バラしてみた訳ではないが、内側のドラムはそれ自体がスプリングのようなもので中心軸からフロートされているようだ。それにより、制御ノブが浅い窪みに嵌り込んでも、固着することなく回転を続けられるようになっている。
電子機器ばかりが持て囃されるこの時代において、機械的な精度だけで勝負しようという、たいへん前時代的なメカニズムだ。なるほどなるほど、と見ているだけでも結構楽しめるが、最近の中華製品のモノ作りには、感心するばかりだ。
ただ、機構上仕方のないことなのかもしれないが、左右のパンロックは内部で完全に切り離されていないようだ。片方を完全に締込んでも、もう一方を緩めると全体のロックが緩んだ状態に戻り、追い締めが必要になる点がイマイチである。
マニュアル(というほどのものは付属していない)には明記されていないので、あくまでも想像だが、ロック/アンロックは両方同時にバランスを取りながらやっていくのが、正しい使い方のような気がする。

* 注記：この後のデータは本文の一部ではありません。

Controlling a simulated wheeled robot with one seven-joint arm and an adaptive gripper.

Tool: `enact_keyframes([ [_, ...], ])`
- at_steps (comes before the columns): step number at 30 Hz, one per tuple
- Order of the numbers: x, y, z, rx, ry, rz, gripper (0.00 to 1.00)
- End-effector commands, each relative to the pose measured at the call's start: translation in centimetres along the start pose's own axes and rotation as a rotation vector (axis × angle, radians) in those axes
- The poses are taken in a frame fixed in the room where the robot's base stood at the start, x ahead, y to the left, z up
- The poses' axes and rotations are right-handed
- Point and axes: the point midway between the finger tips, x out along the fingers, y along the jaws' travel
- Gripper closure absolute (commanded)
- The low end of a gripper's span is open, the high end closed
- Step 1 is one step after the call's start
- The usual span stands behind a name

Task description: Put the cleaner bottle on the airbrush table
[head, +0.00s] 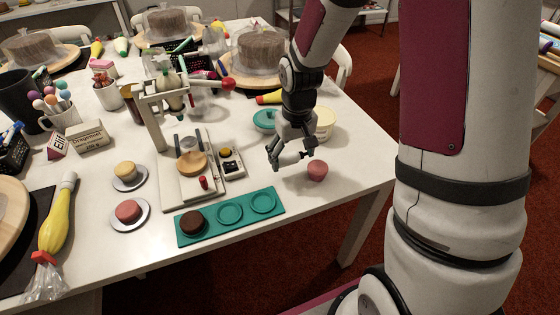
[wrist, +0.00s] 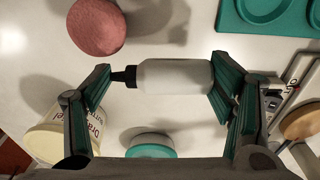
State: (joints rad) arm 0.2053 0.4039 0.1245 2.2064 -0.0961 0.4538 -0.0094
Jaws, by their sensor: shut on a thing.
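The cleaner bottle (wrist: 175,76) is white with a black nozzle and lies sideways across my jaws in the wrist view. My gripper (head: 290,158) is shut on it end to end, one finger at the nozzle and the other at the base. In the head view the bottle (head: 289,157) is small and partly covered by the fingers, over the right part of the white table. I cannot tell whether it touches the tabletop. No label marks the airbrush table. A white board (head: 172,190) with a wooden disc and upright stand is left of my gripper.
A teal tray (head: 232,217) with one brown cake lies in front. A cream tub (head: 325,124) and teal-lidded jar (head: 264,120) stand behind. Bare tabletop (head: 340,190) lies at the right front.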

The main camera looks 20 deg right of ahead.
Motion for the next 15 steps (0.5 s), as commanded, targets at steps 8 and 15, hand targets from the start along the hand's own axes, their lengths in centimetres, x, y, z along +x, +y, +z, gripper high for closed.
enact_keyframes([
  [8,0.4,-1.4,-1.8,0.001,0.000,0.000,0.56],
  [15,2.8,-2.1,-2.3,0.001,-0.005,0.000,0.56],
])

要するに、使用者が微妙なさじ加減で上手く使いこなすことを求められる、その点においてもミニと共通する前時代的な機械であり、個人的にこういうモノは嫌いではない。
パノラマ写真にはさほど興味がない、はずだったのだが、ここまでお膳立てが出来てしまえば、おのずと興味も湧いてくるというものだ。
というのも、実はサンウェイフォト製品に興味を持ち始めたキッカケとなった製品写真が、SUNWAYFOTO Fluid Pantoscopic Panoramic Pano-3 Modular Versatile Head という長い名前のパノラマセットだった。
そこには雲台の類いは一切なく、レールとクランプ、それになにやら見慣れぬ怪しげな台座のみで構成されたセットであり、素人の目からはおよそ工事現場のクレーンにしか見えない。いったい、こんなもので何をしようというのだろうという、半ば笑ってしまうような異様な外観である。
ところがふと気がつけば、なんと後レールを2本程度追加するだけで、件のシステムと同等のモノができ上がってしまうところまで、深みにハマっていたのだ。(DMP-200 & DMC-200)これはもうパノラマも逝ってみるしかあるまいと、いろいろと調査だけはしている次第である。
実際ノーダルポイントが何なのかも知らないような輩が、パノラマ撮影などおこがましいのであるが、なんでも初めてはあるもので、始めてみないと始まらない。
もはや、完全に目的と手段が入れ替わっていることに、気付いていないわけではない。だが、道具から入るというアプローチもなかなか楽しいわけで、いやはや困ったものだ。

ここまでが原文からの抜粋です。